REQUIRED WORK
Count the lines below that contain "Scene". Give only the number.

Rows from a robot dataset:
----------

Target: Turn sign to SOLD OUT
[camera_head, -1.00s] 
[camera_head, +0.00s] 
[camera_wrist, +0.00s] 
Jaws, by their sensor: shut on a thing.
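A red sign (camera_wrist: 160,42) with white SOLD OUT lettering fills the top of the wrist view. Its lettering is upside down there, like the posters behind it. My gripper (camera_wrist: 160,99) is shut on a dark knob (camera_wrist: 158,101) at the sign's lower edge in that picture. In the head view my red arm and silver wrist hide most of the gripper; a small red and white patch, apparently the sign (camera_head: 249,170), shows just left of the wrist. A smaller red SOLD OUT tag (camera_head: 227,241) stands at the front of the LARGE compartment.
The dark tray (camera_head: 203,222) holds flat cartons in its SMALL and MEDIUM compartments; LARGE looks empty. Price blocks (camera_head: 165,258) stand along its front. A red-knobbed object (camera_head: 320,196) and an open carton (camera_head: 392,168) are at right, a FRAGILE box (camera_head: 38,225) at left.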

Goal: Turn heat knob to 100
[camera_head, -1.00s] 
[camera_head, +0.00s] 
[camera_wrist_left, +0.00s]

----------

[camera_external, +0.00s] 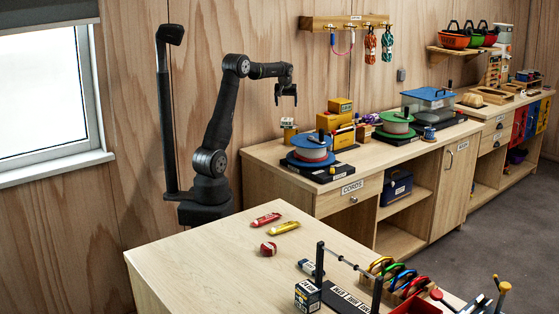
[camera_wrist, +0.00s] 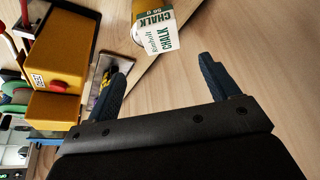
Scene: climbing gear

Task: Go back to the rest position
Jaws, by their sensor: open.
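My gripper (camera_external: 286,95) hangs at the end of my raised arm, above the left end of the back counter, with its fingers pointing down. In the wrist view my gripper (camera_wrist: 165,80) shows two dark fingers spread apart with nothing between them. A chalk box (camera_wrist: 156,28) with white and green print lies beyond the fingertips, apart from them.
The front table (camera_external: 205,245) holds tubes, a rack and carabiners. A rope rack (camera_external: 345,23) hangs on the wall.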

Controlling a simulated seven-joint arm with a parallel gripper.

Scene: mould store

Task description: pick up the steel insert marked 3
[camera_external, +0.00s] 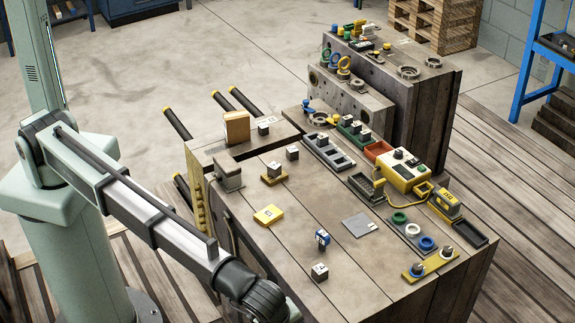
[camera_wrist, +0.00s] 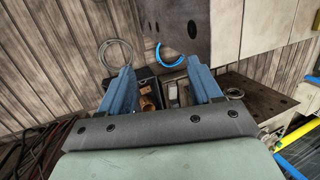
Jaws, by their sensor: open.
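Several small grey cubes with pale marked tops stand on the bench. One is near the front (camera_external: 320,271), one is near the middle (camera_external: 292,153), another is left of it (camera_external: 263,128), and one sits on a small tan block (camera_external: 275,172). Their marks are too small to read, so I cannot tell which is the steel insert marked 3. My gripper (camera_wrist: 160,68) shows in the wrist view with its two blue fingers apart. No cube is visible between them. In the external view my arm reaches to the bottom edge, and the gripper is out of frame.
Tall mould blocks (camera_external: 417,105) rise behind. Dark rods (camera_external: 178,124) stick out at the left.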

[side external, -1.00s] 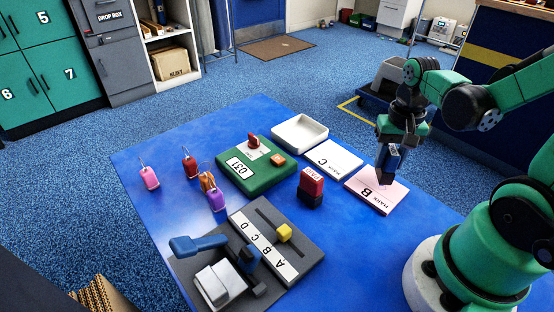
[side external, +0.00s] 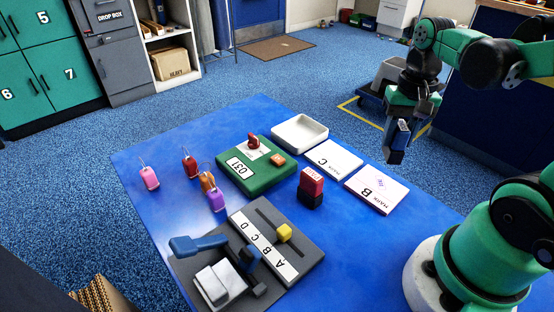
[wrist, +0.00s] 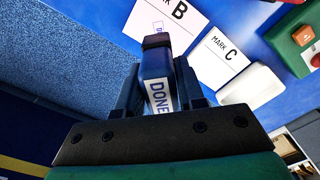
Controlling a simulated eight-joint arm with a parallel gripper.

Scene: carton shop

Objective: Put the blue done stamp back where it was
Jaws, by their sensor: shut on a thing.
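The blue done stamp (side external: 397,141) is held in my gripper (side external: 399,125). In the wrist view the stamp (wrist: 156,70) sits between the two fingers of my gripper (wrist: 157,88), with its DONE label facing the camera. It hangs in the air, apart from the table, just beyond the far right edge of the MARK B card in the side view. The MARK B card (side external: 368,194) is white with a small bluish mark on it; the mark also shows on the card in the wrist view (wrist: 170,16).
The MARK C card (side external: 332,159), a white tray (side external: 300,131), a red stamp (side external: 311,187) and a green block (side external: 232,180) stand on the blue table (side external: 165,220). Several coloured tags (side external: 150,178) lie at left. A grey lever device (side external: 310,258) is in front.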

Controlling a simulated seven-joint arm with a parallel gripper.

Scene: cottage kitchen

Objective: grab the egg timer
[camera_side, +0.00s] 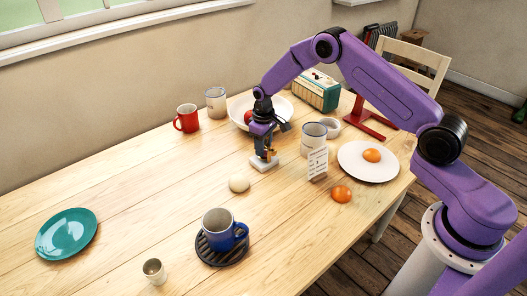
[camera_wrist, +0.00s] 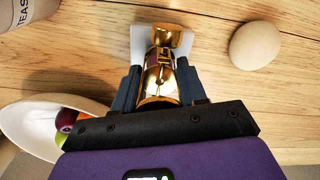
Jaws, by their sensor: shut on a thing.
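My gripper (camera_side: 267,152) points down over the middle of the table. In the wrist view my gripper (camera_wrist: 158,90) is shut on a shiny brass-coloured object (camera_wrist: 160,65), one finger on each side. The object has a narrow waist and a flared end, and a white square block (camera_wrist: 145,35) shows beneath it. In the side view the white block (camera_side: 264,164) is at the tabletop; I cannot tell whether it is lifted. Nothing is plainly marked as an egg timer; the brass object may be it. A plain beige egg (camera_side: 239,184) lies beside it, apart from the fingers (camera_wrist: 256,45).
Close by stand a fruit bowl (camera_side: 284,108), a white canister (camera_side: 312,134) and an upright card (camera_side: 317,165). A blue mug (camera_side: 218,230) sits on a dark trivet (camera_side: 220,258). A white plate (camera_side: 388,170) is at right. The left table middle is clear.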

----------

PROBLEM SOLUTION
4